29 octobre 2016

Comprendre le chaos syrien


L'historien de la Méditerranée Fernand Braudel a coutume de donner la formule «cœur dangereux du monde» lorsqu'il évoque la Syrie, devenue aujourd'hui un champ de ruines. L'actualité le confirme chaque jour, cette région est plongée dans un chaos indescriptible, dont ce livre propose d'éclairer les causes et possibles issues.
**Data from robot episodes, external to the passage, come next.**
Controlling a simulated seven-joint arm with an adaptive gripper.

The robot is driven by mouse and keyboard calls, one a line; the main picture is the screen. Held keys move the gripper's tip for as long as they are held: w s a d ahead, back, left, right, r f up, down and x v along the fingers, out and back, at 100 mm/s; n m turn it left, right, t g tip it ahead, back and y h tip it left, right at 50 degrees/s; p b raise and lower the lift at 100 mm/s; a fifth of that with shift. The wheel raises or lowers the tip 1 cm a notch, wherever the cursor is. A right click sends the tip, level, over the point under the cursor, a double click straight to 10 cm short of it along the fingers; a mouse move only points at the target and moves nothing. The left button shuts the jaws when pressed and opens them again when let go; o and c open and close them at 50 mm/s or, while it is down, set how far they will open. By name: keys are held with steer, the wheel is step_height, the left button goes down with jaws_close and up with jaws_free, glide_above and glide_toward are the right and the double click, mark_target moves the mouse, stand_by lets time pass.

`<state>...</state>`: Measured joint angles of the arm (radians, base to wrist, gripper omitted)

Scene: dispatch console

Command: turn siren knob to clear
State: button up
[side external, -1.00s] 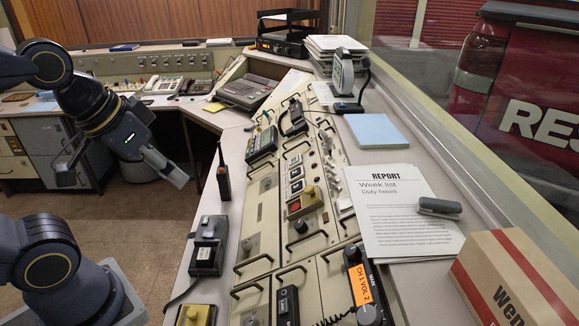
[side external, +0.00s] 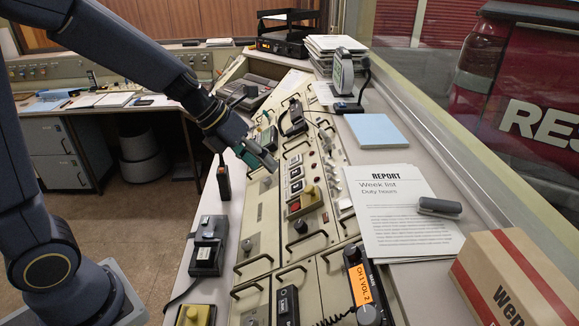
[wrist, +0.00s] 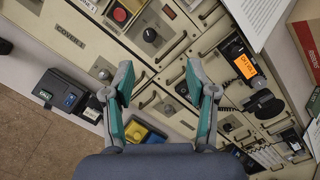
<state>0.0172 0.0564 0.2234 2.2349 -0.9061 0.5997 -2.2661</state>
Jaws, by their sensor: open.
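Several knobs sit on the beige console panel (side external: 262,222), and I cannot read which is the siren knob. A grey knob (side external: 247,246) is lower left on the panel and shows left of my fingers in the wrist view (wrist: 103,74). My gripper (side external: 263,158) is open and empty above the console's upper part, apart from these knobs. Its teal fingers (wrist: 160,80) are spread in the wrist view.
Metal handles (side external: 253,262) stand up across the panel. A radio (side external: 223,183) and a black box (side external: 209,246) sit on the left ledge. An orange-lit channel unit (side external: 361,285), printed report (side external: 400,215), stapler (side external: 439,208) and carton (side external: 515,280) are to the right.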

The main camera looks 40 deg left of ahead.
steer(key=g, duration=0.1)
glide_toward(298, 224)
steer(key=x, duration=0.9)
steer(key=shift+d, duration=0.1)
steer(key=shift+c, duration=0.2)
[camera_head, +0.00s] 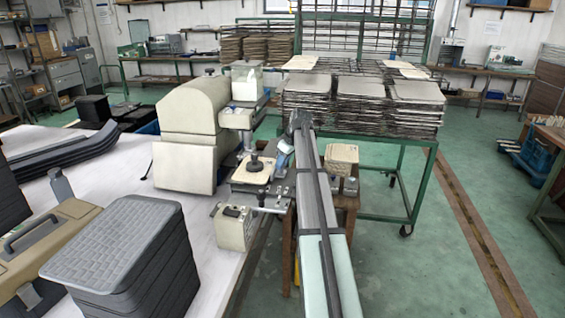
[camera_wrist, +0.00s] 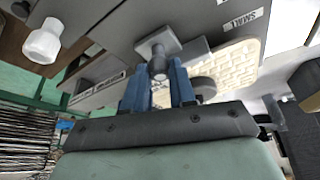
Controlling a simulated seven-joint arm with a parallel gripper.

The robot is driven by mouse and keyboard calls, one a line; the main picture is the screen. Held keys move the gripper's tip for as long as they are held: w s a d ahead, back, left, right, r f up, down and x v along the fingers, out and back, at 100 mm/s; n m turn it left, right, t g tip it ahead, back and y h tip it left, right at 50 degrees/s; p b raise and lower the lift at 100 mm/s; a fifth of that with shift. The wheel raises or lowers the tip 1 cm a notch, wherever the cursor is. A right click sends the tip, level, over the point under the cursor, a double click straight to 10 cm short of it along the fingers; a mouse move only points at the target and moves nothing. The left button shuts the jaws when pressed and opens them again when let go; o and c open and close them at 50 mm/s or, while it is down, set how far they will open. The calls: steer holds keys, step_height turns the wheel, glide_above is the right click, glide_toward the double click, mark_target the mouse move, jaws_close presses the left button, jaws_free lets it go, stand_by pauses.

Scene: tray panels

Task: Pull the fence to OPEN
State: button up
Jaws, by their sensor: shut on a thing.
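My gripper (camera_wrist: 159,82) has blue fingers and is shut on a grey handle with a round end (camera_wrist: 158,60). This looks like the handle of the fence. The handle joins a grey plate (camera_wrist: 190,20) with a label reading "SMALL". A second label on the grey part (camera_wrist: 97,90) is too blurred to read. A beige textured panel (camera_wrist: 228,64) shows behind the fingers. In the head view, my gripper (camera_head: 283,153) is at the right side of the small machine (camera_head: 262,190). My arm hides part of it, and the fence is not clear there.
A white knob (camera_wrist: 42,42) stands left of my gripper in the wrist view. A black knob (camera_head: 255,163) sits on the machine. A beige block (camera_head: 341,160) is right of my arm. A rack of stacked panels (camera_head: 362,103) stands behind. Grey stacked trays (camera_head: 125,250) are at front left.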

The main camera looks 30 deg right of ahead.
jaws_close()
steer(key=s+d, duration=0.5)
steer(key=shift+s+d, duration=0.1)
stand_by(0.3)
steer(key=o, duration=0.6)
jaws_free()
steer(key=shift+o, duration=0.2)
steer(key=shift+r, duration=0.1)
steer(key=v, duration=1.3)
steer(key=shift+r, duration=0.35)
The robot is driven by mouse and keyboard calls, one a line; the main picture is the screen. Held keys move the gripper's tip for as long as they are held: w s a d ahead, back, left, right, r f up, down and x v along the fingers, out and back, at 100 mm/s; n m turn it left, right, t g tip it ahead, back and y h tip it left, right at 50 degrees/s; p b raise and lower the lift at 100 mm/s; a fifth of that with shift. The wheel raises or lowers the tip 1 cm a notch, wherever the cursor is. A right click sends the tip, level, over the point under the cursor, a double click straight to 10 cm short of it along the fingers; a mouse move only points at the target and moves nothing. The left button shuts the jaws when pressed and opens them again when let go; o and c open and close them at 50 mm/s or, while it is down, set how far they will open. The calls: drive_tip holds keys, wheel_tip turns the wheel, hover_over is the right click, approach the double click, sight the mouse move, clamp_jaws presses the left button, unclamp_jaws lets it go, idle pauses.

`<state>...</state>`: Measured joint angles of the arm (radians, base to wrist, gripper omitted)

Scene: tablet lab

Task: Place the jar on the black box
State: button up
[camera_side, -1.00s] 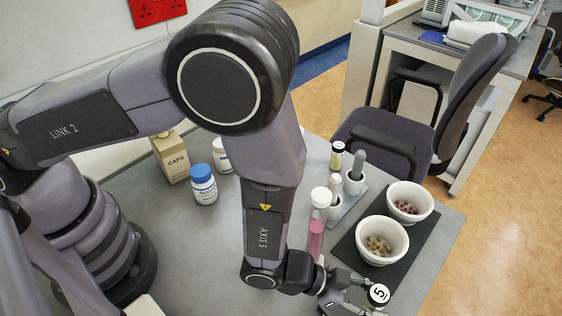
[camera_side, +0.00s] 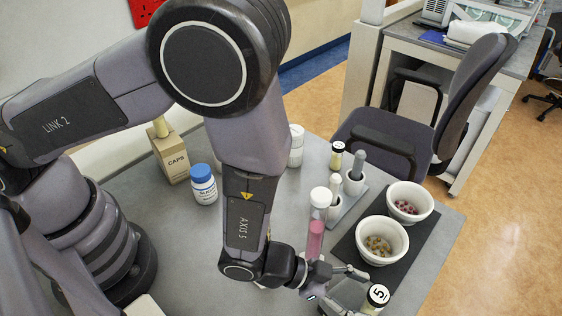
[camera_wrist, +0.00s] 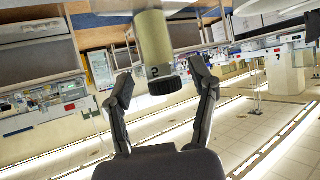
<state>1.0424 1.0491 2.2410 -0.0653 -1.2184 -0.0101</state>
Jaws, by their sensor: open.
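In the wrist view a cream jar with a black ribbed cap (camera_wrist: 165,86) shows between the fingertips, cap pointing down in the picture. My gripper (camera_side: 356,291) is open just left of the jar in the side view; its fingers also show in the wrist view (camera_wrist: 162,76). Contact is not clear. A flat black slab (camera_side: 346,249) lies under two white bowls; I cannot tell whether it is the black box.
The bowls (camera_side: 382,241) (camera_side: 409,204) hold small pieces. A pink-filled tube (camera_side: 316,235) stands close to my gripper. Mortars (camera_side: 355,184), another black-capped jar (camera_side: 337,156), a blue-capped bottle (camera_side: 204,186) and a CAPS box (camera_side: 171,160) stand farther back. The grey table is clear at left centre.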

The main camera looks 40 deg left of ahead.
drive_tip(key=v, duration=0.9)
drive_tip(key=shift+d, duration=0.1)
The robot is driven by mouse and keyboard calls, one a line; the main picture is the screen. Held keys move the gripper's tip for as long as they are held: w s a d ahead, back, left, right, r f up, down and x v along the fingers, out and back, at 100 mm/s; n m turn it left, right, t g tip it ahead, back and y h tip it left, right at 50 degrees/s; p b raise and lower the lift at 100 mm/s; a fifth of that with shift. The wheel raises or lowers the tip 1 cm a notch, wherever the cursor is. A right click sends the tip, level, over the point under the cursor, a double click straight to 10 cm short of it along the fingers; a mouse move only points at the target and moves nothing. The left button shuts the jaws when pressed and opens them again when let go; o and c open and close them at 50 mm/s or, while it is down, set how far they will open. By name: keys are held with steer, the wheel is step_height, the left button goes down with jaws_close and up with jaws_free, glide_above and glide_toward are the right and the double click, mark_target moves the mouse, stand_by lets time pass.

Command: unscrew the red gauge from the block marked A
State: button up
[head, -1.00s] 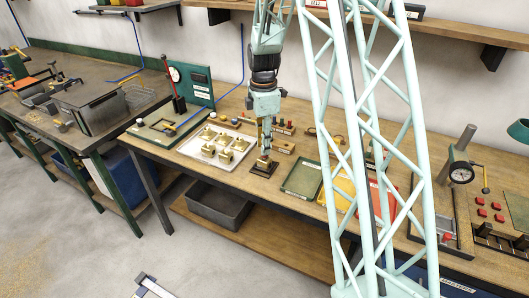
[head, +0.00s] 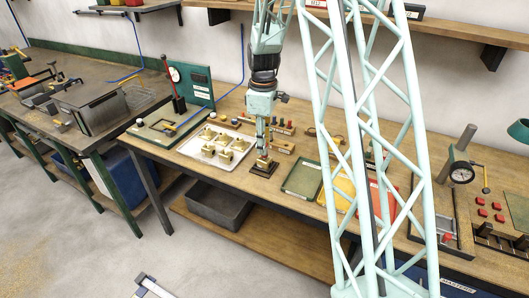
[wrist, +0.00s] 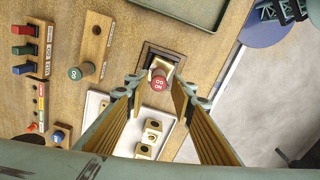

Il est l'œuvre d'Alexandre del Valle, essayiste géopolitologue au parcours politique (courant libéral conservateur) parfois controversé et de la politicienne franco-syrienne Randa Kassis, représentante de l'opposition laïque et démocratique au régime de Bachar El-Assad.  
L'exemplaire en ma possession (remerciements aux éditions de l'Artilleur (Toucan) et à Babelio) est la seconde édition (2016) de l'ouvrage publié en 2014, dont une cinquantaine de pages ont été mises à jour.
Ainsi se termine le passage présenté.